### WHAT IS EXPECTED
Only the lines from the one containing "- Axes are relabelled" through the one containing "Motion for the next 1" belong in the answer; copy them exactly and leave out pictures.

Data extracted from a collection:
□ □ □

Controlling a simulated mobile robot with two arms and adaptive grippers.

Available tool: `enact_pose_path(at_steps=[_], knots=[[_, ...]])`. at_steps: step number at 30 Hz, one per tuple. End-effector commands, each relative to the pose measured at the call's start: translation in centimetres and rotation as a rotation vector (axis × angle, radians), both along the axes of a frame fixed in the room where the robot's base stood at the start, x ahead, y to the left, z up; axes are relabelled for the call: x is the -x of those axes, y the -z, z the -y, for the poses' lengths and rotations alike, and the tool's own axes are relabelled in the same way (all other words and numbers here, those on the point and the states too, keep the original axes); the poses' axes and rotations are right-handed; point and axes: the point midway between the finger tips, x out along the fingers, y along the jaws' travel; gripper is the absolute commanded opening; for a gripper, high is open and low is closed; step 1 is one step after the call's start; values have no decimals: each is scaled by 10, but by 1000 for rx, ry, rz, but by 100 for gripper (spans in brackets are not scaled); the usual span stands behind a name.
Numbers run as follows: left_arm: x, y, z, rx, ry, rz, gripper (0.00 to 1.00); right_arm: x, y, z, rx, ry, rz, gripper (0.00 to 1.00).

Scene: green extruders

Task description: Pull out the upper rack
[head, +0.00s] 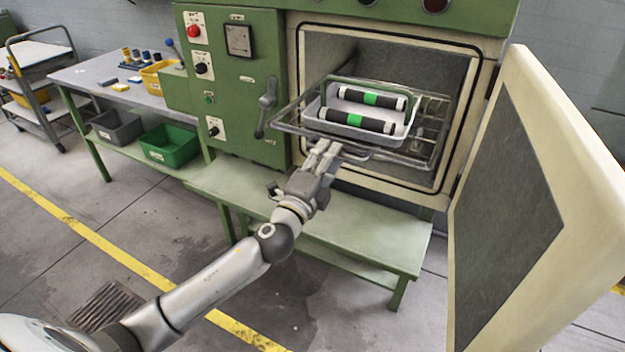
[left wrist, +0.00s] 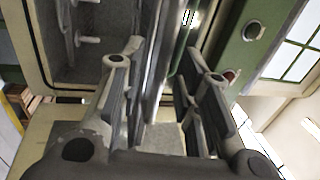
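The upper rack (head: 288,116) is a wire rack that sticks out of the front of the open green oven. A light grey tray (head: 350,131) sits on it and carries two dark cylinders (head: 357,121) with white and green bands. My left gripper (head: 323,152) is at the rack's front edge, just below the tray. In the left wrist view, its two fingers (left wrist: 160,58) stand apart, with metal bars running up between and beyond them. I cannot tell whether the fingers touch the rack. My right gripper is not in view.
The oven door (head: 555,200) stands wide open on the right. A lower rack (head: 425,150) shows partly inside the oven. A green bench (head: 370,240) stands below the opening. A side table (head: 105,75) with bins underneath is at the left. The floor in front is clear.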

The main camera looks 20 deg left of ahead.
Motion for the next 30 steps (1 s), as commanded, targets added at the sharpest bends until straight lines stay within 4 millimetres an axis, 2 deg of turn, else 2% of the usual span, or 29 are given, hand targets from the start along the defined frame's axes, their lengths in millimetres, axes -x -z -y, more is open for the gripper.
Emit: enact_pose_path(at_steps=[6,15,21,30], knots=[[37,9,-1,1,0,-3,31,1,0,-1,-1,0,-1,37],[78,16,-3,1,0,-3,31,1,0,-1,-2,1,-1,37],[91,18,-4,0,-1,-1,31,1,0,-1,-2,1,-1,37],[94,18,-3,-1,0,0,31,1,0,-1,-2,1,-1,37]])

□ □ □

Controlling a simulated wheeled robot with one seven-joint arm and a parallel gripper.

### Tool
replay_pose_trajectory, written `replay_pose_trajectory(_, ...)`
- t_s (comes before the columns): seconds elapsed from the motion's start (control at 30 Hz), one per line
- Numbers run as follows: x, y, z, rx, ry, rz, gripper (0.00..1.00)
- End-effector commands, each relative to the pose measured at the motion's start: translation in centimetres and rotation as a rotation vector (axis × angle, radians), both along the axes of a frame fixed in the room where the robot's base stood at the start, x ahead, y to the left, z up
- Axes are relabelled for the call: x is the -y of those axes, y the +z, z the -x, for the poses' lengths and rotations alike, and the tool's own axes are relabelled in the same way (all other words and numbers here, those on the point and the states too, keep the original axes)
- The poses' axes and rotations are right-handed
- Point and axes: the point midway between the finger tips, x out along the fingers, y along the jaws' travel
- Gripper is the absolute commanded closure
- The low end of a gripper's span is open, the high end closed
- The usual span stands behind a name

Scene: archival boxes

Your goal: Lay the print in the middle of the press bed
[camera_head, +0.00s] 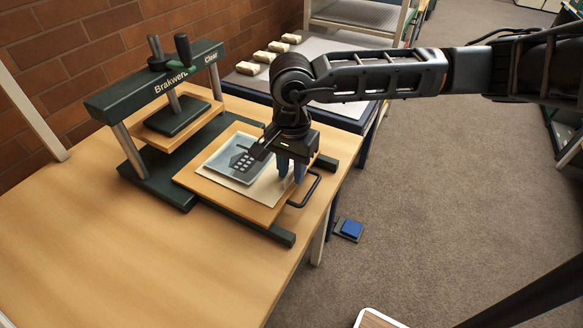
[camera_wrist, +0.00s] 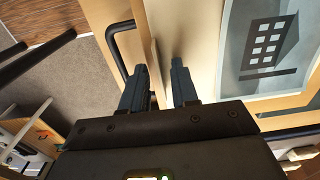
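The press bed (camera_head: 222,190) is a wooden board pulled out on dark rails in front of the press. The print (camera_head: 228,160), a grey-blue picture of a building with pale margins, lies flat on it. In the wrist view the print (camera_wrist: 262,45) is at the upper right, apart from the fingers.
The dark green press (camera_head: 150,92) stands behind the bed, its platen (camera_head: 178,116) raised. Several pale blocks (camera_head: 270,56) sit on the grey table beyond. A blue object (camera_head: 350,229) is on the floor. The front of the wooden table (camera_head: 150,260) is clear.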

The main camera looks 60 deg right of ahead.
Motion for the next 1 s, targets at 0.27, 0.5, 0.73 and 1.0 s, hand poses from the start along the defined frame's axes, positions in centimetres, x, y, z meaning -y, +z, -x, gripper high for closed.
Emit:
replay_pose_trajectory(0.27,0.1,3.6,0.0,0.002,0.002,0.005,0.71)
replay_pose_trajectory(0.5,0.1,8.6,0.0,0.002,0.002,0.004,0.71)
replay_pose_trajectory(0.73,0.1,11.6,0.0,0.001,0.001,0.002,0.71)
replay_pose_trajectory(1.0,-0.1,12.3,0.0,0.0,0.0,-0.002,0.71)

□ □ □

### THE RESPONSE
- Axes are relabelled for the call: x is the -y of those axes, y the +z, z the -x, for the poses' lengths and rotations alike, and the tool's own axes are relabelled in the same way (all other words and numbers here, those on the point and the states too, keep the original axes)
- The poses' axes and rotations are right-handed
- Point and axes: the point midway between the finger tips, x out along the fingers, y along the jaws' travel
- Gripper is the absolute commanded closure
- The low end of a gripper's span is open, the high end closed
- The usual span stands behind a name

Scene: archival boxes

Your goal: Lay the print in the middle of the press bed
[camera_head, +0.00s] 
[camera_wrist, +0.00s] 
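The press bed (camera_head: 222,190) is a wooden board pulled out on dark rails in front of the press. The print (camera_head: 228,160), a grey-blue picture of a building with pale margins, lies flat on it. In the wrist view the print (camera_wrist: 262,45) is at the upper right, apart from the fingers.
The dark green press (camera_head: 150,92) stands behind the bed, its platen (camera_head: 178,116) raised. Several pale blocks (camera_head: 270,56) sit on the grey table beyond. A blue object (camera_head: 350,229) is on the floor. The front of the wooden table (camera_head: 150,260) is clear.

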The main camera looks 60 deg right of ahead.
Motion for the next 1 s, targets at 0.27, 0.5, 0.73 and 1.0 s, hand poses from the start along the defined frame's axes, positions in centimetres, x, y, z meaning -y, +z, -x, gripper high for closed.

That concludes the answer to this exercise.